> [TASK] Retype the lines beneath this one, from the first through the line containing "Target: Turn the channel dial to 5". Pictures are left out.

> [RECORDS FOR THE EXERCISE]
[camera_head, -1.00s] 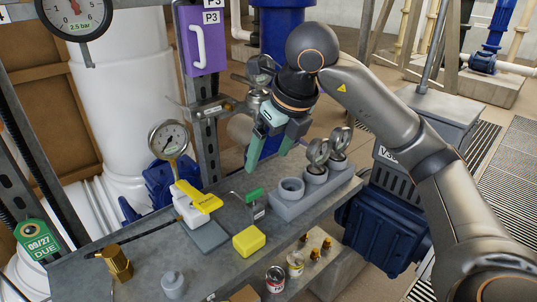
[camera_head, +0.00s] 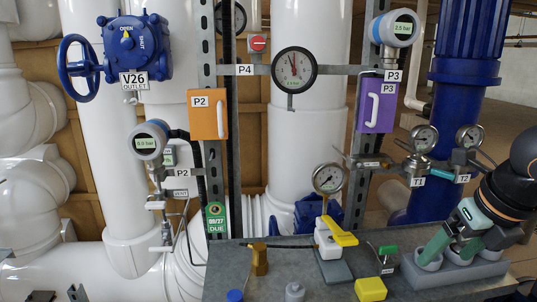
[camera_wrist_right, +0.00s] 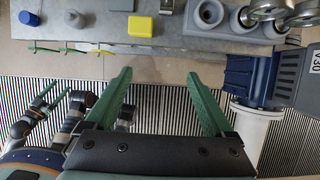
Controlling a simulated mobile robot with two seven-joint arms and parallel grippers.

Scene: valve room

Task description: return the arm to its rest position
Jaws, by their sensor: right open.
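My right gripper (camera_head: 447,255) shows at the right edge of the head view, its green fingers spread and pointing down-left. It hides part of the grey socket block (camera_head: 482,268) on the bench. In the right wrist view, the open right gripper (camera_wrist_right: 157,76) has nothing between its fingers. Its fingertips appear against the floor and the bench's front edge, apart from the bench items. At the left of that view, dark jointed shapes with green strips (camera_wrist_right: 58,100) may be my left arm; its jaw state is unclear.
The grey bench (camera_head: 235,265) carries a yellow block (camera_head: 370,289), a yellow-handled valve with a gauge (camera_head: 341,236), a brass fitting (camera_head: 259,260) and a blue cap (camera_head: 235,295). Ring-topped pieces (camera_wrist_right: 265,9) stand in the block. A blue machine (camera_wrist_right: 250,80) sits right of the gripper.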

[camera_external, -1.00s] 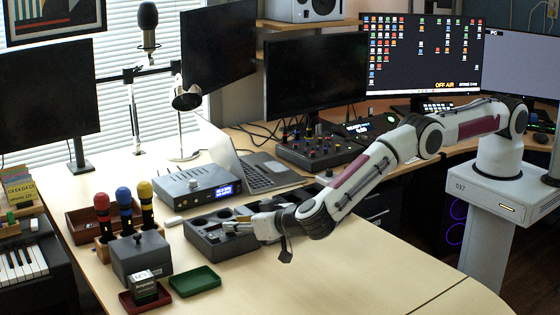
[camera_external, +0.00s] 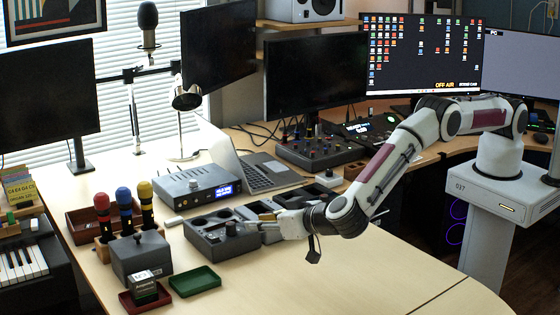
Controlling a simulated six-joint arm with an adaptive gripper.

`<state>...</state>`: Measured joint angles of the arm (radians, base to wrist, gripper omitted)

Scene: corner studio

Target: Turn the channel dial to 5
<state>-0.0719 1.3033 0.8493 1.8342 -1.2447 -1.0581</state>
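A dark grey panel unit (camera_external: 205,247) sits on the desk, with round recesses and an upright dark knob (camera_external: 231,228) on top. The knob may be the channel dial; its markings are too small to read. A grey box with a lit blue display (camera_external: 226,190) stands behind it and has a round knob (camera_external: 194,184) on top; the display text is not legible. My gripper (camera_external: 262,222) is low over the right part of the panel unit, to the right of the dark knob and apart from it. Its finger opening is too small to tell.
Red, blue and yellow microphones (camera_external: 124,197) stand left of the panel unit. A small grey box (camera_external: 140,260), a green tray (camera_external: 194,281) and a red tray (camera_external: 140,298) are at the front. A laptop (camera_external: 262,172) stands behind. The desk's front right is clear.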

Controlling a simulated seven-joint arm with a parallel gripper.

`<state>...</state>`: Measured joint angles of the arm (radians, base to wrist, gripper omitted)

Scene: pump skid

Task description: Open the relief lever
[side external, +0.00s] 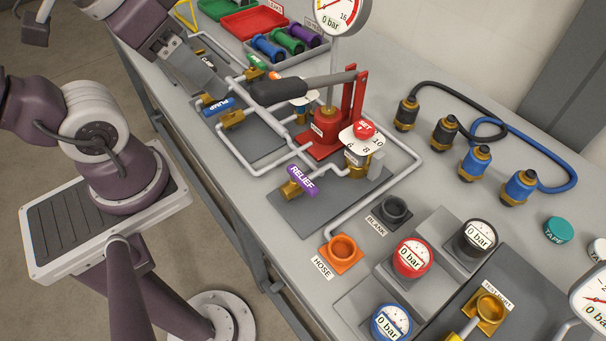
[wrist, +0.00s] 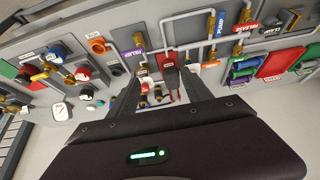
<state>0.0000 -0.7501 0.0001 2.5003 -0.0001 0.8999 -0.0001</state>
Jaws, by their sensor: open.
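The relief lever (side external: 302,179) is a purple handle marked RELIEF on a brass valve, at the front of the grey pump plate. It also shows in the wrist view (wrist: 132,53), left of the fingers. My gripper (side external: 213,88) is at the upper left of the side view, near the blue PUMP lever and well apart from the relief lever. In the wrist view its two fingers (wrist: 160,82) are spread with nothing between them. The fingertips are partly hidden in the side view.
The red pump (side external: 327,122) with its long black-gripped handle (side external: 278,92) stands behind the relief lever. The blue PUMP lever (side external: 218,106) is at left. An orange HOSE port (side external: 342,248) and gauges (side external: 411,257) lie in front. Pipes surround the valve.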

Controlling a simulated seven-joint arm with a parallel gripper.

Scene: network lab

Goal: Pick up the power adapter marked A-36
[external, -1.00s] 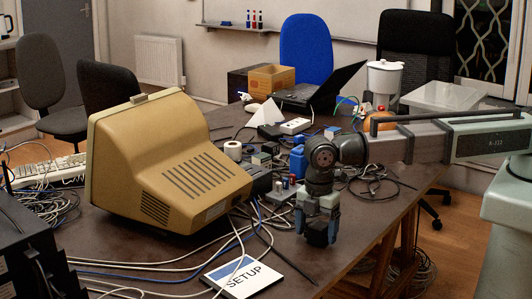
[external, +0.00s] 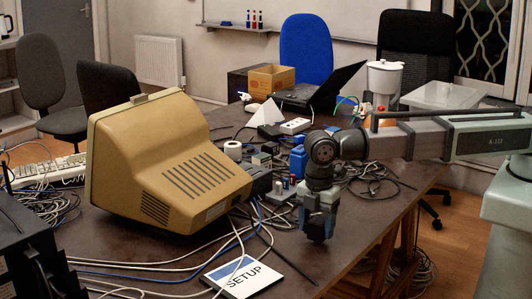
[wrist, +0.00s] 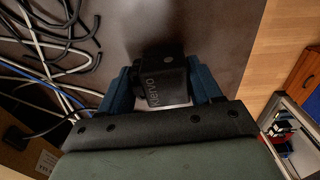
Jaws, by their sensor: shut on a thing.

> [THE REPLY]
[camera_head, -1.00s] 
[camera_head, +0.00s] 
[camera_wrist_right, +0.00s] 
Controlling a simulated mobile robot with two seven-joint arms and parallel grippers.

Scene: valve room

Task description: return the arm to its rest position
Jaws, by their sensor: right open.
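My right gripper (camera_head: 447,255) shows at the right edge of the head view, its green fingers spread and pointing down-left. It hides part of the grey socket block (camera_head: 482,268) on the bench. In the right wrist view, the open right gripper (camera_wrist_right: 157,76) has nothing between its fingers. Its fingertips appear against the floor and the bench's front edge, apart from the bench items. At the left of that view, dark jointed shapes with green strips (camera_wrist_right: 58,100) may be my left arm; its jaw state is unclear.
The grey bench (camera_head: 235,265) carries a yellow block (camera_head: 370,289), a yellow-handled valve with a gauge (camera_head: 341,236), a brass fitting (camera_head: 259,260) and a blue cap (camera_head: 235,295). Ring-topped pieces (camera_wrist_right: 265,9) stand in the block. A blue machine (camera_wrist_right: 250,80) sits right of the gripper.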

[camera_external, -1.00s] 
[camera_external, +0.00s] 
Controlling a simulated six-joint arm with an adaptive gripper.

`<state>...</state>`: Measured joint angles of the arm (radians, base to wrist, gripper omitted)

Scene: corner studio

Target: Turn the channel dial to 5

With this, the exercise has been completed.